→ YOUR GOAL
Output the material exactly, but drop every image it holds.

→ DATASET SECTION
----

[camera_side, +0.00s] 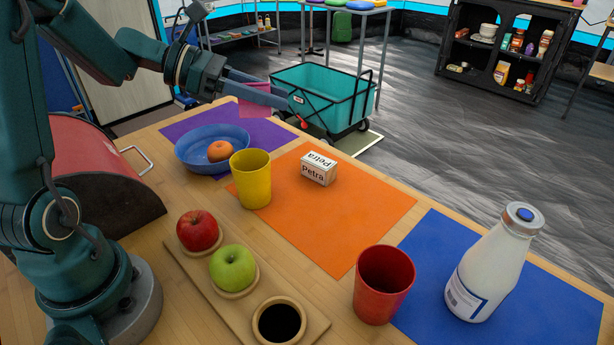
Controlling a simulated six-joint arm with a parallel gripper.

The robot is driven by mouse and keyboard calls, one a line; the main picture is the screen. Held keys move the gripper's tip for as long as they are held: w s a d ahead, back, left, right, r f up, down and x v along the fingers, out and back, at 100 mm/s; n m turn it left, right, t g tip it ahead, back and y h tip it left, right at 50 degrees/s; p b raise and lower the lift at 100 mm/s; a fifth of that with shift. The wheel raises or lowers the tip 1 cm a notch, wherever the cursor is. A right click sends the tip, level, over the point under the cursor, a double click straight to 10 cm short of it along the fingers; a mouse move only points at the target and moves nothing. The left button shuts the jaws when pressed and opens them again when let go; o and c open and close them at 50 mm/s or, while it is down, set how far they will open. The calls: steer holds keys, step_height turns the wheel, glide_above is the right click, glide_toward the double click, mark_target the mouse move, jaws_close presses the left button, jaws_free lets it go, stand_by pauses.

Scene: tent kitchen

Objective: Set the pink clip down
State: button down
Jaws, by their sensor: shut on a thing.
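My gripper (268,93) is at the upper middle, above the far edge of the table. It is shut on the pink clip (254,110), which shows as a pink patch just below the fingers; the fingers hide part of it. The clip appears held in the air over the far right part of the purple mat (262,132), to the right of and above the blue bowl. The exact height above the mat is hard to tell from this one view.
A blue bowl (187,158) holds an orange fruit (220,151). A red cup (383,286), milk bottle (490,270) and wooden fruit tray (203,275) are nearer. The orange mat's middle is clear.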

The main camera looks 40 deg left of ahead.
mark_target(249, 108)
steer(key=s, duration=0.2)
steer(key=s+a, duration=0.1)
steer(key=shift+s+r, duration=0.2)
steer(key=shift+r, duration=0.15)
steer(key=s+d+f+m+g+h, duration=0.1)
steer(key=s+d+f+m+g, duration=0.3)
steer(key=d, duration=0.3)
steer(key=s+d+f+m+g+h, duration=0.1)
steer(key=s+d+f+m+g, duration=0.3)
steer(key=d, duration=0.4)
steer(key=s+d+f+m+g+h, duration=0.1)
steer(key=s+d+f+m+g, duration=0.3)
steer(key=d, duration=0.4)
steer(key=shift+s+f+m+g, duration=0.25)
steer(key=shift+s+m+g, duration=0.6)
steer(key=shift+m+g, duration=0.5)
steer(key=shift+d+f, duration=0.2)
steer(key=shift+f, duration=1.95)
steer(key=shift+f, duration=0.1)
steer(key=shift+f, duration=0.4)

----

→ ANSWER TO THIS EXERCISE
[camera_side, +0.00s] 
Controlling a simulated six-joint arm with a parallel gripper.

The robot is driven by mouse and keyboard calls, one a line; the main picture is the screen. Held keys move the gripper's tip for as long as they are held: w s a d ahead, back, left, right, r f up, down and x v along the fingers, out and back, at 100 mm/s; n m turn it left, right, t g tip it ahead, back and y h tip it left, right at 50 degrees/s; p b raise and lower the lift at 100 mm/s; a fifth of that with shift. The wheel raises or lowers the tip 1 cm a notch, wherever the cursor is. A right click sends the tip, level, over the point under the cursor, a double click straight to 10 cm short of it along the fingers; a mouse move only points at the target and moves nothing. The left button shuts the jaws when pressed and opens them again when let go; o and c open and close them at 50 mm/s or, while it is down, set how far they will open. The calls: steer holds keys, step_height turns the wheel, glide_above is the right click, glide_toward the double click, mark_target the mouse move, jaws_close presses the left button, jaws_free lets it go, stand_by pauses.

Scene: tent kitchen

Objective: Set the pink clip down
State: button down
Jaws, by their sensor: shut on a thing.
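My gripper (268,93) is at the upper middle, above the far edge of the table. It is shut on the pink clip (254,110), which shows as a pink patch just below the fingers; the fingers hide part of it. The clip appears held in the air over the far right part of the purple mat (262,132), to the right of and above the blue bowl. The exact height above the mat is hard to tell from this one view.
A blue bowl (187,158) holds an orange fruit (220,151). A red cup (383,286), milk bottle (490,270) and wooden fruit tray (203,275) are nearer. The orange mat's middle is clear.

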The main camera looks 40 deg left of ahead.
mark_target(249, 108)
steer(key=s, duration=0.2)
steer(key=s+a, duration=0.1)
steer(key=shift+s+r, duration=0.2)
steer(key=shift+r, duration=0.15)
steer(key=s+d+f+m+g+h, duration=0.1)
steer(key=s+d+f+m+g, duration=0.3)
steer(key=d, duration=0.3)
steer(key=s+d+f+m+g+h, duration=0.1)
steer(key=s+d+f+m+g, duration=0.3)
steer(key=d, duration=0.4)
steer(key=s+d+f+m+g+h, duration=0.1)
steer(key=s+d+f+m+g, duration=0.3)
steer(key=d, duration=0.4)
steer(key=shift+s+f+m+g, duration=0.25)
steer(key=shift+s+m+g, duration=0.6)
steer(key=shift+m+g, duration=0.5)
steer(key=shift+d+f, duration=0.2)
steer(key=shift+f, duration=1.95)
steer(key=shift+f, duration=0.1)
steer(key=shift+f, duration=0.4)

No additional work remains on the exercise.